10. Switch the oven to bake and reduce the oven temperature to 450° F. Continue baking the garlic for 15-20 minutes more, until completely soft and starting to brown. Remove and reserve when done.
11. Skin and seed the peppers and chop them coarsely, reserve.
12. Wet your hands and scoop out two tablespoons of the meat mixture. Roll the meat into a ball and place it in a Pam-ed large, shallow baking pan.
Tip: Do not over pack the meatballs, they should not be touching. If necessary use a second pan.
13. Set the rack to the middle of the oven and broil the meatballs for 15-20 minutes, until the surfaces are crusty brown and the meat is just cooked through.
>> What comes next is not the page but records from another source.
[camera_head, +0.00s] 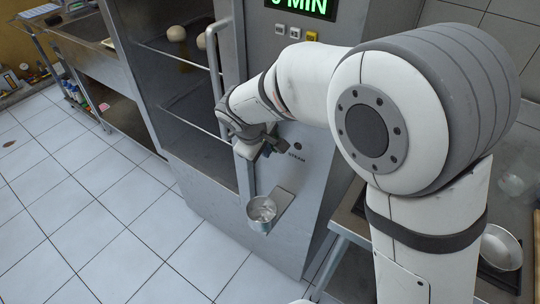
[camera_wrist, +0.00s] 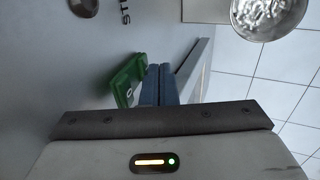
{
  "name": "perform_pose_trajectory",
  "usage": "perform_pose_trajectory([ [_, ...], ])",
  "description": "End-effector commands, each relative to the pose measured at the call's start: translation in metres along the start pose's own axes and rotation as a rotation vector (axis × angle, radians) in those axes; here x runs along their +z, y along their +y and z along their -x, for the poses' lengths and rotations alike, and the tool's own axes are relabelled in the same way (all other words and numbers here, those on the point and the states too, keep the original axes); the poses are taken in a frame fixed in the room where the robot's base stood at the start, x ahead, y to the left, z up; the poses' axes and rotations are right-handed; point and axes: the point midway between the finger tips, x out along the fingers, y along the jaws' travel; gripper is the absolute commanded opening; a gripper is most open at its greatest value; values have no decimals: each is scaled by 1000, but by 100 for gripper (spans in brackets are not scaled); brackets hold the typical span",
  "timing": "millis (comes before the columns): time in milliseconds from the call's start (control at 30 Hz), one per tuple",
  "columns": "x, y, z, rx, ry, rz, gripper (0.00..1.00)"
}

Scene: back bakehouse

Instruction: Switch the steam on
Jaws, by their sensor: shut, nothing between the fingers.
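The tall steel oven (camera_head: 315,205) has a panel with a STEAM label (camera_head: 297,158) beneath a small dark round fitting (camera_head: 298,146). In the wrist view the label shows partly (camera_wrist: 125,12), cut by the picture edge. A green rocker switch (camera_wrist: 127,82) with a pale mark sits on the panel, tilted in the picture; I cannot tell which way it is set. In the head view my wrist hides it. My gripper (camera_wrist: 160,72) is shut and empty, its dark blue fingertips just right of the switch. I cannot tell whether they touch it. My gripper (camera_head: 268,150) is close to the panel.
A metal cup (camera_head: 262,212) sits on a small bracket (camera_head: 283,203) below the panel. A door handle (camera_head: 213,55) stands out left of the panel, by the glass door with dough balls behind it. Tiled floor (camera_head: 85,215) is clear.

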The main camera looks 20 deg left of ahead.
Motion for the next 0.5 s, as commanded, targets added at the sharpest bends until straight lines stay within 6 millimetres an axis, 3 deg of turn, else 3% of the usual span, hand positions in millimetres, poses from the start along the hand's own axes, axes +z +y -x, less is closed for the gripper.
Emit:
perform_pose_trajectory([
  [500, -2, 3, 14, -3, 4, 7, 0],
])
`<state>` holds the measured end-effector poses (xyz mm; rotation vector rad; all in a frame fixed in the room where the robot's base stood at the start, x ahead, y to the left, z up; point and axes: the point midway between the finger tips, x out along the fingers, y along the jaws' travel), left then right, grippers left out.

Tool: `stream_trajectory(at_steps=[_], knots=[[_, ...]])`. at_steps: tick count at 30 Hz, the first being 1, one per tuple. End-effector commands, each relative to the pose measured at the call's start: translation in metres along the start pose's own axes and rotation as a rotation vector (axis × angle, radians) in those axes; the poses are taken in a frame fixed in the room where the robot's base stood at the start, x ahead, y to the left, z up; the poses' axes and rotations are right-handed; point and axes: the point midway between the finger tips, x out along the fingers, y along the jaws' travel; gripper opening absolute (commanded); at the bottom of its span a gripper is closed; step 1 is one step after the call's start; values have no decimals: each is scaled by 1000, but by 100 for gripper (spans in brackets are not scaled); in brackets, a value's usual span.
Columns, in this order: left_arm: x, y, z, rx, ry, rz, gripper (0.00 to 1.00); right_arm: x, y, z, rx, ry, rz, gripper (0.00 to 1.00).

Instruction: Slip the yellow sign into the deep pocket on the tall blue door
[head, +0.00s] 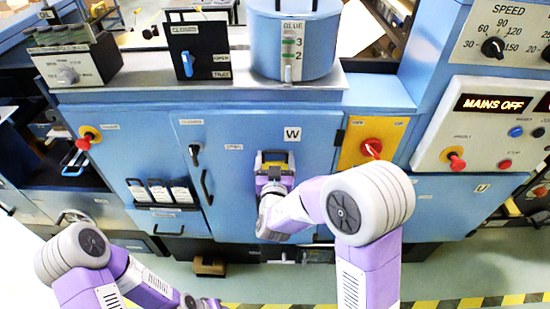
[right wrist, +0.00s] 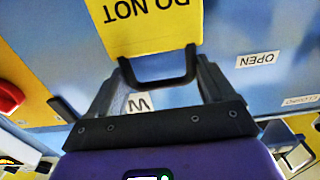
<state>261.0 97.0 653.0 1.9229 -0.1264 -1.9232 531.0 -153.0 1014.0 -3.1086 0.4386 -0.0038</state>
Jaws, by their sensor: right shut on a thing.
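The yellow sign (head: 274,158) is upright in front of the tall blue door (head: 240,190), below the white W label. In the right wrist view the sign (right wrist: 150,30) shows black lettering, "DO NOT", and a black handle loop. My right gripper (head: 272,184) is shut on that handle, and its fingers (right wrist: 160,75) stand on either side of it. I cannot make out the deep pocket: the sign and my right arm cover that part of the door. Whether the sign touches the door is unclear.
A red knob on a yellow plate (head: 372,148) is just right of the door. A black door handle (head: 206,187) is left of the sign. Black holders with white cards (head: 160,192) are further left. A blue drum (head: 293,45) stands on the ledge above.

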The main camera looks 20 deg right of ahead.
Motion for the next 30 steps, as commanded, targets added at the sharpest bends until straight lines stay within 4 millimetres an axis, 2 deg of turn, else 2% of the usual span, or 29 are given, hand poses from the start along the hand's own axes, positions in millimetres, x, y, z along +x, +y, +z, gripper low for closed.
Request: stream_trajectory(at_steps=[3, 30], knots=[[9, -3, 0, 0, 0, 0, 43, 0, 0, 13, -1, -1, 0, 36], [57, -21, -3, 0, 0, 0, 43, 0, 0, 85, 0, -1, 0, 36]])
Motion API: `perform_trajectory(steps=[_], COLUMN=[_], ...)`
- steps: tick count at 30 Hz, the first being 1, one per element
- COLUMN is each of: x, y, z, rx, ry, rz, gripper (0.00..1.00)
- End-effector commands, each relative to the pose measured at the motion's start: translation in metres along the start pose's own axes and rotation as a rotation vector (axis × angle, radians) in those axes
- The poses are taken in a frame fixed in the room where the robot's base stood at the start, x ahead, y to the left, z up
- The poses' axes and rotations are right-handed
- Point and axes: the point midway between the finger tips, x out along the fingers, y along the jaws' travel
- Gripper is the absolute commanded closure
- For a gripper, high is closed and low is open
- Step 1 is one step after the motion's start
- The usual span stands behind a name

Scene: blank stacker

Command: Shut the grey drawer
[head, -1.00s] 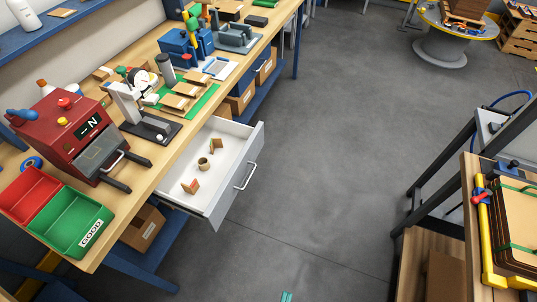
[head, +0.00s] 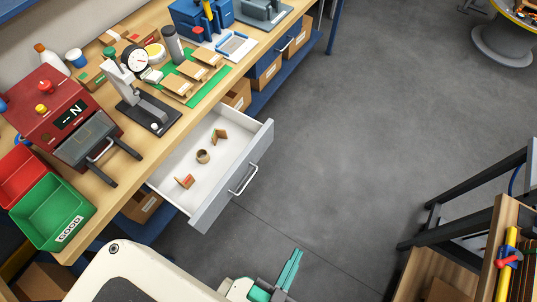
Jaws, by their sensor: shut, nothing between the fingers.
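The grey drawer (head: 232,181) stands pulled out from under the wooden workbench in the head view. Its front has a silver bar handle (head: 243,180). Inside lie a small brown ring (head: 202,156) and two small wood-coloured pieces (head: 219,136) (head: 184,181). My gripper (head: 291,268) is at the bottom middle, with teal fingers close together and nothing between them. It is apart from the drawer, below and to the right of its front in the picture.
The workbench (head: 105,192) carries a red machine (head: 50,112), a dial gauge stand (head: 150,110) and a green bin (head: 50,212). Cardboard boxes sit on the shelf below. Open grey floor (head: 340,130) lies right of the drawer. A dark-framed rack (head: 480,210) stands at the right.

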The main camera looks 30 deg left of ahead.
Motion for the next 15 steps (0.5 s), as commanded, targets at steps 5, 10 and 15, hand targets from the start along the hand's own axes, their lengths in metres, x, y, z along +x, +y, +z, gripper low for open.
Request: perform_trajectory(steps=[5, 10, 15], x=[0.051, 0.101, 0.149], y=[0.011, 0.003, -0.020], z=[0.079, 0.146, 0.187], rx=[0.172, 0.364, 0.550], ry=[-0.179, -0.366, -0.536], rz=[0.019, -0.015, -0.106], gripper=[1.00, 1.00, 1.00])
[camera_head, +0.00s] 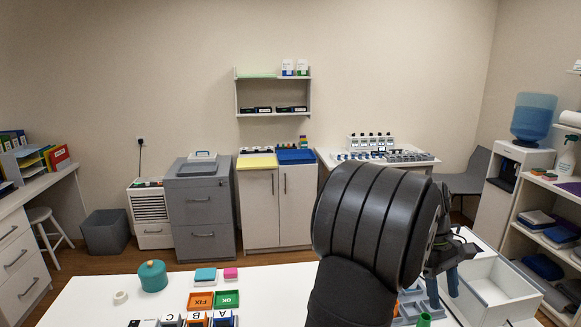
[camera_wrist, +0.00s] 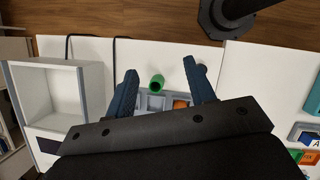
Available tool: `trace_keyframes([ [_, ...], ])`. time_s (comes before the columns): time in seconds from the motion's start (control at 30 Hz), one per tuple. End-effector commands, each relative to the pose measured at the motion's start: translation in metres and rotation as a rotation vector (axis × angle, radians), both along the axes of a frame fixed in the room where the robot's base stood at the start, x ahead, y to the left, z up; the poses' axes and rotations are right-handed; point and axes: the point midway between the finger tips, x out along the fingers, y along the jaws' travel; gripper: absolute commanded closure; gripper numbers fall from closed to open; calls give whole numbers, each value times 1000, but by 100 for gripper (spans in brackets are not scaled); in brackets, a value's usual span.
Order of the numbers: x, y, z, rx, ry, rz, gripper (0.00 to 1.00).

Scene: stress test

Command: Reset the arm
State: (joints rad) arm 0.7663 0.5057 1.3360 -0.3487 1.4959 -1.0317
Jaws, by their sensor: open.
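My arm fills the right middle of the head view and hides part of the table (camera_head: 110,290). My gripper (camera_wrist: 160,66) is open, with its two dark blue fingers spread apart. The cylinder's top also shows at the head view's bottom edge (camera_head: 425,320). A grey compartment tray (camera_wrist: 150,103) holding an orange piece (camera_wrist: 180,104) lies behind the fingers.
A white open box (camera_head: 503,285) stands right of the gripper.

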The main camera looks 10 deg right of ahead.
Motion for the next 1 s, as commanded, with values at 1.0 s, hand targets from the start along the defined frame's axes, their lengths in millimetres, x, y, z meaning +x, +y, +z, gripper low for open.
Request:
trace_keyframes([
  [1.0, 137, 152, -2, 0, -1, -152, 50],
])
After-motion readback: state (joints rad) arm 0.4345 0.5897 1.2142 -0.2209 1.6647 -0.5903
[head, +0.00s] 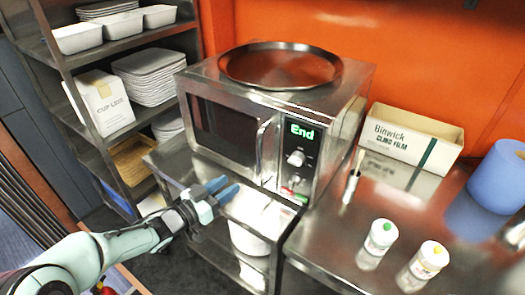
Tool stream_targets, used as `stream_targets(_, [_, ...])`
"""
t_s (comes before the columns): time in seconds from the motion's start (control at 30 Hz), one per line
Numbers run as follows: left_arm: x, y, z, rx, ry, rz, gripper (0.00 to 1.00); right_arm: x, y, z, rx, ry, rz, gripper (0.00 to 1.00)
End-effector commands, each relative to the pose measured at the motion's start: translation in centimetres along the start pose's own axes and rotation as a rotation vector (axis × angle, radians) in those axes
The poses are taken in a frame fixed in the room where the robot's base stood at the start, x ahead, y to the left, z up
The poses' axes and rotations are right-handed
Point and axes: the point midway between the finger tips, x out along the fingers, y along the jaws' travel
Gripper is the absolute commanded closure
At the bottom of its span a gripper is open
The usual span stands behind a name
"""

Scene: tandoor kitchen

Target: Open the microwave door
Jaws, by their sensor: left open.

Tip: At the 15 minute mark take a ball from the middles of the pan and cut it in half. If the center is just a little pink, remove the pan from the oven. If there is still raw meat in the center of the ball, return the meat to the pan and continue cooking as needed.
14. Remove the pan from the oven and tent with foil while you finish making the sauce.
Tip: Drain the pan juices and let them settle. Skim off most of the fat and add the pan juices to the sauce.
15. Slice the red onion, pole to pole, into thin slices.
16. Sauté the onions in 2 tablespoons of olive oil over medium high heat in a large pan until just soft.
17. Add about a third of the chopped red peppers and stir to combine.
18. Place the roasted garlic and the rest of the red peppers in a standing blender and process until smooth.
19. Pour the blended peppers into the pan and add the almond meal, reserved onion juice, and Indian chili power.
Tip: Indian chili power is ground whole chilies, seeds and all. You may replace them with red chili flakes.
20. Simmer the sauce for 15 to 20 minutes, until it starts to thicken.
21. Stir in the lemon juice and sumac.
22. Add the meatballs and any meat juices that have collected in the pan. Toss to coat the meatball with the sauce.
23. Half cover the pan and continue simmering for five more minutes, carefully stir the sauce occasionally.
Tip: Gently fold the meatballs into the sauce, because you do not want to break them up.
24. Transfer the meatballs and sauce to a serving platter dust with advieh, and serve with Persian rice.